→ MATERIAL:

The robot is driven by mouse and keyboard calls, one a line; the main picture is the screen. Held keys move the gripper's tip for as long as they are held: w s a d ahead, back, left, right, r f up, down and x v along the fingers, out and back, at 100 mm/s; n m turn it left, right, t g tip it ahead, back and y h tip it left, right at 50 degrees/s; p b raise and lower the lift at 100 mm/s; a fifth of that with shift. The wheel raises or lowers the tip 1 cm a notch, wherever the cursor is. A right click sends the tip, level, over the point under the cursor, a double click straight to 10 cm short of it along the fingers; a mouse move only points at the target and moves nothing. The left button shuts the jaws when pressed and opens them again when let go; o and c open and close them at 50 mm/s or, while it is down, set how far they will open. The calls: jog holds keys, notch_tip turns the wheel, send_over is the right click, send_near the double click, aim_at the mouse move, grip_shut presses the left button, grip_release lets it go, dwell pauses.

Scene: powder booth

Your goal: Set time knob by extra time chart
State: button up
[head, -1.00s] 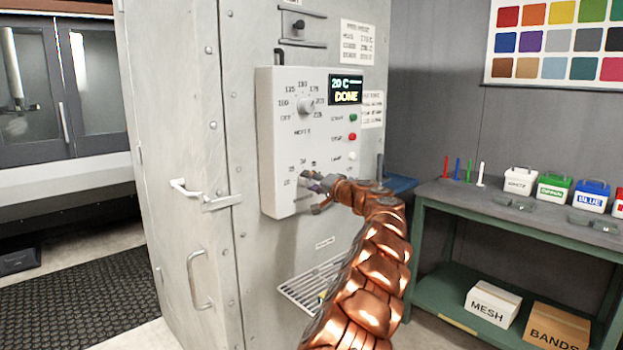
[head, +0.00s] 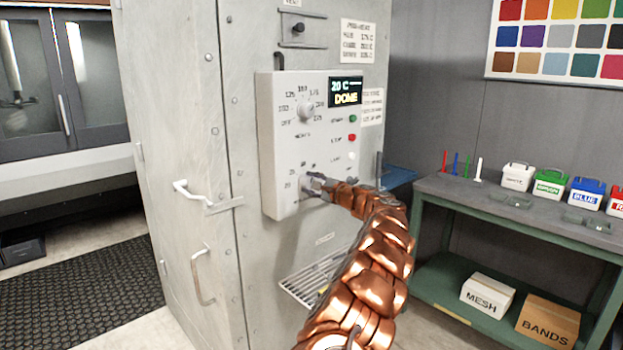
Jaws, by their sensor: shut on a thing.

→ DESCRIPTION OF THE TASK:
Return the whole listing, word for word, and leave out every picture.

→ RESULT:
The robot is driven by mouse and keyboard calls, one a line; the main picture is the screen. Held keys move the gripper's tip for as long as they are held: w s a d ahead, back, left, right, r f up, down and x v along the fingers, out and back, at 100 mm/s; n m turn it left, right, t g tip it ahead, back and y h tip it left, right at 50 degrees/s; p b raise and lower the lift at 100 mm/s; a fifth of that with shift. The wheel raises or lowers the tip 1 cm a notch, wherever the cursor is. A right click sends the tip, level, over the point under the cursor, a double click straight to 10 cm short of it along the fingers; a mouse move only points at the target and moves nothing. The left button shuts the jaws when pressed and opens them again when let go; o and c open and close them at 50 mm/s or, while it is down, set how far they will open. The calls: jog holds keys, notch_tip turns the wheel, send_over is the right click, send_near the double click, aim_at the mouse move, grip_shut presses the left button, grip_release lets it go, dwell pauses.

Scene: powder booth

Your goal: Set time knob by extra time chart
State: button up
[head, -1.00s] 
[head, +0.00s] 
Jaws, by their sensor: shut on a thing.

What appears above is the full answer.